Hidden in the Multiplicative Interaction: Uncovering Fragility in Multimodal Contrastive Learning

Tillmann Rheude, Stefan Hegselmann, Roland Eils et al.

Multimodal contrastive learning is increasingly enriched by going beyond image-text pairs. Among recent contrastive methods, Symile is a strong approach for this challenge because its multiplicative interaction objective captures higher-order cross-modal dependence. Yet, we find that Symile treats all modalities symmetrically and does not explicitly model reliability differences, a limitation that becomes especially present in trimodal multiplicative interactions.
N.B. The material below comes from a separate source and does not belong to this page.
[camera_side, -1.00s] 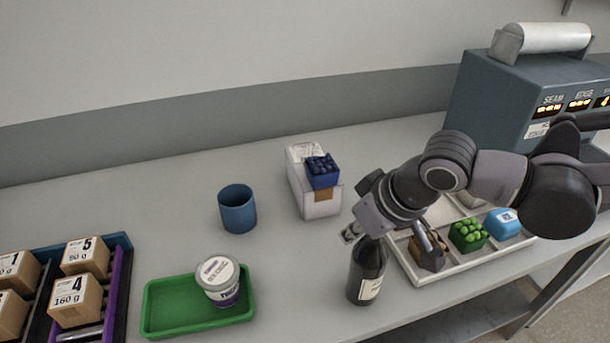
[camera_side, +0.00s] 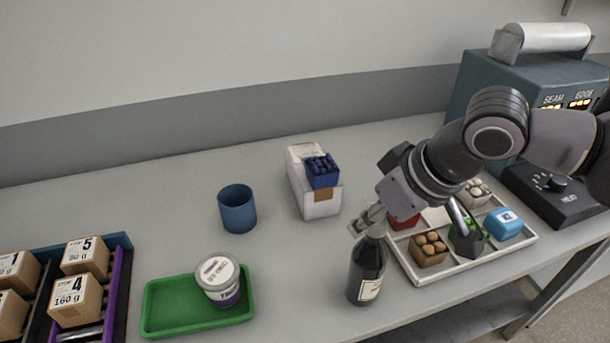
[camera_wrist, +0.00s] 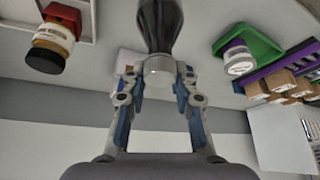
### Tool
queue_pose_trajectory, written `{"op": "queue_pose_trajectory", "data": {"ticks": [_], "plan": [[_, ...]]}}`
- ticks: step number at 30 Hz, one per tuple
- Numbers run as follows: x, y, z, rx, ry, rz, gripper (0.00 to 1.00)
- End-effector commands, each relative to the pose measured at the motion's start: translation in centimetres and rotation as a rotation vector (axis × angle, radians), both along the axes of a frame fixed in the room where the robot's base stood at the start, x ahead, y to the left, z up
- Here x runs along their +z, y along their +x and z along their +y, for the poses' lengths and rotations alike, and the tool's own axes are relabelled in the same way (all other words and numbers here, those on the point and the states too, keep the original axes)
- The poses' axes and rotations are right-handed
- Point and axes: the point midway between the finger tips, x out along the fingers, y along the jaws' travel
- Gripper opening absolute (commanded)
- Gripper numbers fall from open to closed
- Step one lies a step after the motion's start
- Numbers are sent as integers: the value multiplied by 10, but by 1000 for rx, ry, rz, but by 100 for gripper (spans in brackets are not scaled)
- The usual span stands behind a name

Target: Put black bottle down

In practice, modalities beyond image-text pairs can be misaligned, weakly informative, or missing, and treating them uniformly can silently degrade performance. This fragility can be hidden in the multiplicative interaction: Symile may outperform pairwise CLIP even if a single unreliable modality silently corrupts the product terms. We propose Gated Symile, a contrastive gating mechanism that adapts modality contributions on an attention-based, per-candidate basis. The gate suppresses unreliable inputs by interpolating embeddings toward learnable neutral directions and incorporating an explicit NULL option when reliable cross-modal alignment is unlikely. Across a controlled synthetic benchmark that uncovers this fragility and three real-world trimodal datasets for which such failures could be masked by averages, Gated Symile achieves higher top-1 retrieval accuracy than well-tuned Symile and CLIP models. More broadly, our results highlight gating as a step toward robust multimodal contrastive learning under imperfect and more than two modalities.